EXERCISE:
Nothing but the lines from the line that contains "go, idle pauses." through the line that contains "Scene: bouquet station" should appear in the output, each reproduced exactly.

Data from robot episodes:
---------------

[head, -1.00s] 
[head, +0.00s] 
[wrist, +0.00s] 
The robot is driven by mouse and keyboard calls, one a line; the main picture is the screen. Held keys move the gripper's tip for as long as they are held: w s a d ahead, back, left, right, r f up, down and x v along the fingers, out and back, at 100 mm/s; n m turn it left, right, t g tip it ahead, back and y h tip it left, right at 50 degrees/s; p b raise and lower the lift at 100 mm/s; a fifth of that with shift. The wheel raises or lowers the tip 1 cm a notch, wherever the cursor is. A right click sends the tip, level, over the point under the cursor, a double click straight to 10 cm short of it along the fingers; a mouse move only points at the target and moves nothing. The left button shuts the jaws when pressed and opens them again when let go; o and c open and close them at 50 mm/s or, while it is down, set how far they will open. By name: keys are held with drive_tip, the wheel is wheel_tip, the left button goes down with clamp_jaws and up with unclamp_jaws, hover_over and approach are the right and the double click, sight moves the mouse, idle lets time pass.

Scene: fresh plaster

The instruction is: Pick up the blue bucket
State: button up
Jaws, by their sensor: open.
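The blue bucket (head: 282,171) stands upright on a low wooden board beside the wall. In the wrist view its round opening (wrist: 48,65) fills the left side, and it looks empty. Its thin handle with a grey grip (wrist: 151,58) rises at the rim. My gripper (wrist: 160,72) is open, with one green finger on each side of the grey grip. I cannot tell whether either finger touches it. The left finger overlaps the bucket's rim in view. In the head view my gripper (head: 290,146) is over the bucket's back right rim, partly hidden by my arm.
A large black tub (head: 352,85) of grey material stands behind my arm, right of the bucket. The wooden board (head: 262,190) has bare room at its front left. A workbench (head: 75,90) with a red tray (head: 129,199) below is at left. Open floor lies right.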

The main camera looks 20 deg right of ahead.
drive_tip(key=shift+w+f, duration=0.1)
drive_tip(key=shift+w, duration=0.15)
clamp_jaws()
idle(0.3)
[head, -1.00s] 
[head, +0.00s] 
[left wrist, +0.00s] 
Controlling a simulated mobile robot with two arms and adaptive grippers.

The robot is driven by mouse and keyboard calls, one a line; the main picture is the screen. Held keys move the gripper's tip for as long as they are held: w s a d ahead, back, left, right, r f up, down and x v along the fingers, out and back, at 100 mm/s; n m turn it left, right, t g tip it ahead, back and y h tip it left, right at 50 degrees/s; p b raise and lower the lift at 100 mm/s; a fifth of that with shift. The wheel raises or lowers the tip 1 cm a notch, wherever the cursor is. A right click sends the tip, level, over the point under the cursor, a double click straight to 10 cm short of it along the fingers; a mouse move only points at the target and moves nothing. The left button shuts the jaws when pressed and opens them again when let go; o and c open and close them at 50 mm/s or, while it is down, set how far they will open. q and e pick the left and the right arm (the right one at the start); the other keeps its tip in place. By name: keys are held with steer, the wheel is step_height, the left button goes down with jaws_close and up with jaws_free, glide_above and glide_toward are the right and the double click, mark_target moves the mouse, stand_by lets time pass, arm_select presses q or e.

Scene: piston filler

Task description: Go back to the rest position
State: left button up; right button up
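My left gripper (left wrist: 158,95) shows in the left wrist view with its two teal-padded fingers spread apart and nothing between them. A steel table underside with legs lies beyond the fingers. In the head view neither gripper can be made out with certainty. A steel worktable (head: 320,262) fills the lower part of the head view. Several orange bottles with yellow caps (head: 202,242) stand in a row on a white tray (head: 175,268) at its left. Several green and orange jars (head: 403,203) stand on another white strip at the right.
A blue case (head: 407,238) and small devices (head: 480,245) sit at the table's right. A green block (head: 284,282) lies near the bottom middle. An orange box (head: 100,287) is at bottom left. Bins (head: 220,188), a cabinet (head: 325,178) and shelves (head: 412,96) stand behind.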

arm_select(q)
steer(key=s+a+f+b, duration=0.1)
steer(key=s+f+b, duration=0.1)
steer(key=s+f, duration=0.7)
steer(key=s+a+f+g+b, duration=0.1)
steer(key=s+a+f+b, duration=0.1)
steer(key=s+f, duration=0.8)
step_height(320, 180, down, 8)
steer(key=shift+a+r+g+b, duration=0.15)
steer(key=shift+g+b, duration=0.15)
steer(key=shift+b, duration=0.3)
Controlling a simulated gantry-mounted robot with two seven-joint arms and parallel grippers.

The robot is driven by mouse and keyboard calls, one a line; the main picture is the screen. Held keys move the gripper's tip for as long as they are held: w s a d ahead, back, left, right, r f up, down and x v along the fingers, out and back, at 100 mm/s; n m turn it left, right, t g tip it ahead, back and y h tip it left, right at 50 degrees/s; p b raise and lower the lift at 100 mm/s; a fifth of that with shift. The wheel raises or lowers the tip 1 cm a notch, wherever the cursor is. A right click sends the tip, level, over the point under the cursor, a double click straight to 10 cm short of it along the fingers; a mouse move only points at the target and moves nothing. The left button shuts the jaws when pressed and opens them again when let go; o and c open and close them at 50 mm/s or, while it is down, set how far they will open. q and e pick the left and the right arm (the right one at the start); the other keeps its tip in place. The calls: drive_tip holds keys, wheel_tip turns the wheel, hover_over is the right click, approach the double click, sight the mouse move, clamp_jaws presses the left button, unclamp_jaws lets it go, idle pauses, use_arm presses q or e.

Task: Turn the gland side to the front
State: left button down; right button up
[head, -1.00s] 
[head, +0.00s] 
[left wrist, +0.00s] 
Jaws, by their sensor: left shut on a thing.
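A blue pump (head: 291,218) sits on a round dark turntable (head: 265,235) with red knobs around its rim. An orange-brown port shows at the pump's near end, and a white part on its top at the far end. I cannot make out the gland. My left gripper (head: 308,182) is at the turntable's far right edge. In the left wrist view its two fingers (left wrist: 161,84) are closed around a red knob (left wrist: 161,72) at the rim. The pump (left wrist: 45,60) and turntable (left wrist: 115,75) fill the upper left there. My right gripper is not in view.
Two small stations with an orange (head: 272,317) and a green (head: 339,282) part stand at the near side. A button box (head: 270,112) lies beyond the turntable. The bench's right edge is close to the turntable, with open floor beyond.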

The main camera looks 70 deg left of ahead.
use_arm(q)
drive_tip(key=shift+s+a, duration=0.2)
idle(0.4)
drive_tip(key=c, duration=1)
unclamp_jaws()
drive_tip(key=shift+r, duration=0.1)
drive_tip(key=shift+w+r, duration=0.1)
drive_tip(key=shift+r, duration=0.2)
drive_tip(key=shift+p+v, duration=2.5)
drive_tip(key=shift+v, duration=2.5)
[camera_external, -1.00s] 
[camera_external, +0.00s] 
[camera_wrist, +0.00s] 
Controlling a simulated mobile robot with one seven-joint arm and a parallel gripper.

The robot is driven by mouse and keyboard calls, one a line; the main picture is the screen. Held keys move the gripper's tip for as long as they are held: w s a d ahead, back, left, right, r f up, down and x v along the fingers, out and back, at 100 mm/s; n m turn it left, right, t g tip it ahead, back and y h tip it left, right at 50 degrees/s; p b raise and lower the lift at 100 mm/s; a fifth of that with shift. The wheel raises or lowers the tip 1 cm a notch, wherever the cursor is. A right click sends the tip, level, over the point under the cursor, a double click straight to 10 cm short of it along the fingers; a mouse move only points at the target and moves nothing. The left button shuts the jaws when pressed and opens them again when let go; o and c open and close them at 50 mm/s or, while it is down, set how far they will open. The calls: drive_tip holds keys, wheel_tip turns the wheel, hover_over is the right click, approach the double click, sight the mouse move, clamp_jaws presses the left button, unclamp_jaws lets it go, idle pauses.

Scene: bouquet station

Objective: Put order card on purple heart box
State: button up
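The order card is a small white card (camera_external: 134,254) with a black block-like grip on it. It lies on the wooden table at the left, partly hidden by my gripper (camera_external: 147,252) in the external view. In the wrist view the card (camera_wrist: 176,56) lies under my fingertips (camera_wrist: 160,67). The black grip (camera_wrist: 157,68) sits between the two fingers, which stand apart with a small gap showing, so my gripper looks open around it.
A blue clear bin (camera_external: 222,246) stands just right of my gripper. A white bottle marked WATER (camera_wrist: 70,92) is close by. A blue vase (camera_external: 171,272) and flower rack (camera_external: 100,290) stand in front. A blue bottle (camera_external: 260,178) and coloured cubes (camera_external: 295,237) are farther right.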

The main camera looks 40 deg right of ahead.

---------------

FULL ANSWER:
The robot is driven by mouse and keyboard calls, one a line; the main picture is the screen. Held keys move the gripper's tip for as long as they are held: w s a d ahead, back, left, right, r f up, down and x v along the fingers, out and back, at 100 mm/s; n m turn it left, right, t g tip it ahead, back and y h tip it left, right at 50 degrees/s; p b raise and lower the lift at 100 mm/s; a fifth of that with shift. The wheel raises or lowers the tip 1 cm a notch, wherever the cursor is. A right click sends the tip, level, over the point under the cursor, a double click straight to 10 cm short of it along the fingers; a mouse move only points at the target and moves nothing. The left button shuts the jaws when pressed and opens them again when let go; o and c open and close them at 50 mm/s or, while it is down, set how far they will open. The calls: drive_tip holds keys, wheel_tip turns the wheel, hover_over is the right click, approach the double click, sight the mouse move, clamp_jaws presses the left button, unclamp_jaws lets it go, idle pauses.

Scene: bouquet station

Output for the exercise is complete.